En revenant à Bolgobol


Jean-Pierre Depétris


2004





Comme je n’ai pas d’appareil photo, j’ai tenté de reproduire le paysage avec un logiciel d’image de synthèse. J’ai téléchargé la carte de la région de Tangaar que j’avais d’abord utilisée pour naviguer. À Tangaar, le Bureau de Cartographie permet de télécharger en source libre des cartes topographiques en deux formats : Digital Elevation Model (DEM) et Spatial Data Transfer Standard. Mon logiciel peut lire les deux.

J’aurais pu directement la modéliser en trois dimensions si j’avais fait le choix d’une vue aérienne. Pour un panorama à partir du sol, la perspective était trop lointaine, et j’ai dû tricher. J’ai écrasé longitudinalement les massifs rocheux du fond. J’ai placé devant eux des pentes boisées, et une côte plus escarpée au sud-est.




Darmir

La Péninsule du Darmir

 

Avec méthode, j’ai réussi assez rapidement. Le plus dur fut d’aligner le plan d’eau et les différents massifs. Ce n’est pas très évident quand on utilise une vue en “fils de fer”. Si la base des montagnes lointaines n’était pas cachée par le premier plan, on les verrait flotter très au-dessus du sol.

J’ai trouvé presque sans m’y reprendre la bonne orientation du jour, le ton doré de la lumière, la luminosité de l’eau, la nébulosité, la densité des ombres… La vue finale restait un peu pâlotte. Je l’ai parfaite avec un traitement d’image.

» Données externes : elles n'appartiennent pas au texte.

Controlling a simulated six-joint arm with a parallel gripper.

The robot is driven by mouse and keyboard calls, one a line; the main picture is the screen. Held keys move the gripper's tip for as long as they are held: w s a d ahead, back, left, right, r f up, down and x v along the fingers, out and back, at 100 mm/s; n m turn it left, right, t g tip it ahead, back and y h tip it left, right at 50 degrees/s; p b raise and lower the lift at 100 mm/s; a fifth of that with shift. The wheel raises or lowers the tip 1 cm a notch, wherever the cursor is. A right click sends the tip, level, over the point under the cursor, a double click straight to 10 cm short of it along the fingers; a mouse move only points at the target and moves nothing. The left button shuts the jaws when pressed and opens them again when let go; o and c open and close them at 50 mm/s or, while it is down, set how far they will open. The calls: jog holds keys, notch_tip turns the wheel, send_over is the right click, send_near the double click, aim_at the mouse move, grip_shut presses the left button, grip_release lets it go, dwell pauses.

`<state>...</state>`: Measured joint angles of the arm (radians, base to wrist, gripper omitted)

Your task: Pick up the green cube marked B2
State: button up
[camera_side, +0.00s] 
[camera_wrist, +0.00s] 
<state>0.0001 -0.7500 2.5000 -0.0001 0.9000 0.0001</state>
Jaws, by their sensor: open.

À ma grande surprise, tout cela ne m’a guère pris plus d’une heure. Je doute d’ailleurs que j’y sois parvenu en beaucoup plus de temps. Le geste juste ne tolère ni le tâtonnement ni l’hésitation.

 

Depuis l’an dernier que je me suis familiarisé avec l’image de synthèse, je me rends compte que la différence avec le dessin à vue est minime, du moins une fois la technique assimilée.

C’est le fruit d’un long travail que de parvenir à ramener le monde réel que l’on a sous les yeux à des surfaces de couleurs. Si nous en sommes capables, les techniques particulières qui consistent à peindre à main levée, à tracer des lignes de fuite, où à dessiner des lignes en trois dimensions à l’aide d’un logiciel, ne constituent pas des activités cognitives de natures bien différentes.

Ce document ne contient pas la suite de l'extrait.